Day 5 - Northeast Harbor
Flying Mountain Trail; 1.5 miles, easy to moderate. Beech Mt. North Ridge Trail; 2 miles moderate, or Ship Harbor Trail; 1.5 miles easy. Today’s walks take place on the “quiet side” of the Island, the western less-traveled side of Mount Desert Island. This morning, you hike Flying Mountain, which rises 284 feet and gives extraordinary views of Somes Sound—North America’s only true fjord—from above. Lunch today is at a local restaurant in Southeast Harbor. After visiting the Bass Harbor lighthouse, one of the most-photographed lighthouses in Maine, your guide presents you two options for this afternoon. For those who want a more challenging option, a walk on Beech Mountain gives an excellent overview of the region. The trail gradually ascends the western flank with views of Long Pond and Blue Hill across the sparkling waters of Blue Hill Bay to the west. At the summit, near a closed fire tower, you look over the towns of Southwest Harbor and Northeast Harbor, the entrance to Somes Sound, and the Cranberry Isles lying offshore to the south. The trail descends some rocky ledge before looping back to the trailhead in Somesville. If you prefer a more relaxed walk, Ship Harbor Trail offers a view of quintessential Maine coastal scenery, the easy figure-eight trail leads right to the tranquil shoreline of Ship Harbor, and exits through a cool forest of spruce and cedar trees. Later, you celebrate your Acadian adventure at an elegant restaurant, toasting your exploration of this stunning region over creative gourmet cuisine.

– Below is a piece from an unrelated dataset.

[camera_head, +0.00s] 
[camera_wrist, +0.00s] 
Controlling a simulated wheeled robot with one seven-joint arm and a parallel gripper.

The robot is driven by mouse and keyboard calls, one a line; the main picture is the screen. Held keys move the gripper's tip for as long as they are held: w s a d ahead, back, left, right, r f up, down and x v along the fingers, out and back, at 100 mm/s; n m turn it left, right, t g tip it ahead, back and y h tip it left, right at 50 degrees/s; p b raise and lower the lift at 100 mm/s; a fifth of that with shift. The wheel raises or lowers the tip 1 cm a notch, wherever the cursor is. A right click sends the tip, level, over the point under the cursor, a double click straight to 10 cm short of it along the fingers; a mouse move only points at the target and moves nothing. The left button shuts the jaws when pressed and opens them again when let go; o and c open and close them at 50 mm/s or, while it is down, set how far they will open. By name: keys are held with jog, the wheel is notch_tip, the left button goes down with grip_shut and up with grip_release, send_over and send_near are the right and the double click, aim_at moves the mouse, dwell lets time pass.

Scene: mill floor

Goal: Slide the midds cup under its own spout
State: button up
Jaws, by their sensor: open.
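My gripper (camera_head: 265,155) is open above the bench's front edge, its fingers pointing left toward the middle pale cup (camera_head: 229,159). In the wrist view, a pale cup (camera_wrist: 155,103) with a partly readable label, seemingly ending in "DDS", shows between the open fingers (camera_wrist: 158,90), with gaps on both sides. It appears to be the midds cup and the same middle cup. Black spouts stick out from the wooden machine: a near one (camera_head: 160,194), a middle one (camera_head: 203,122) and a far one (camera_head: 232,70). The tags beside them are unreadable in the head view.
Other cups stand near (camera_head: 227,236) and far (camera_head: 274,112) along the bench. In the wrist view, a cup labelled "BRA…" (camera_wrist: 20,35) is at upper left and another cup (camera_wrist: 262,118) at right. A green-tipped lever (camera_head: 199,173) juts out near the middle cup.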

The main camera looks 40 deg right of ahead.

Day 6 - Northeast Harbor - Tour ends
Asticou Azalea Garden and Thuya Garden; 1.5 miles, easy. Cadillac Mt. North Ridge; 1 mile, moderate. Visit Asticou Azalea Garden, where more than 20 varieties of azaleas are featured in a Japanese-style garden where pathways meander to an iris-bordered pond, stream, and meditation garden. The Thuya Garden is named for the native white cedar trees, under which a profusion of colorful perennials are artfully planted—lilies, snapdragons, and vibrant delphiniums overlook the fir- fringed coves and rocky ledges of Northeast Harbor. No visit to Acadia is complete without a trip to the top of Cadillac Mountain. Not only is it the highest point in the park at 1,530 feet, but Cadillac Mountain also has the distinction of being the highest point on the entire North American Atlantic coastline. This morning you drive to a point where the North Ridge Trail intersects the access road and hike the final mile to the treeless summit, which offers breathtaking views over Bar Harbor, Frenchman Bay, and the open ocean spread before you. After stopping for lunch in Ellsworth at a lively Mediterranean bistro, you arrive at the Bangor Airport by mid-afternoon for onward flights.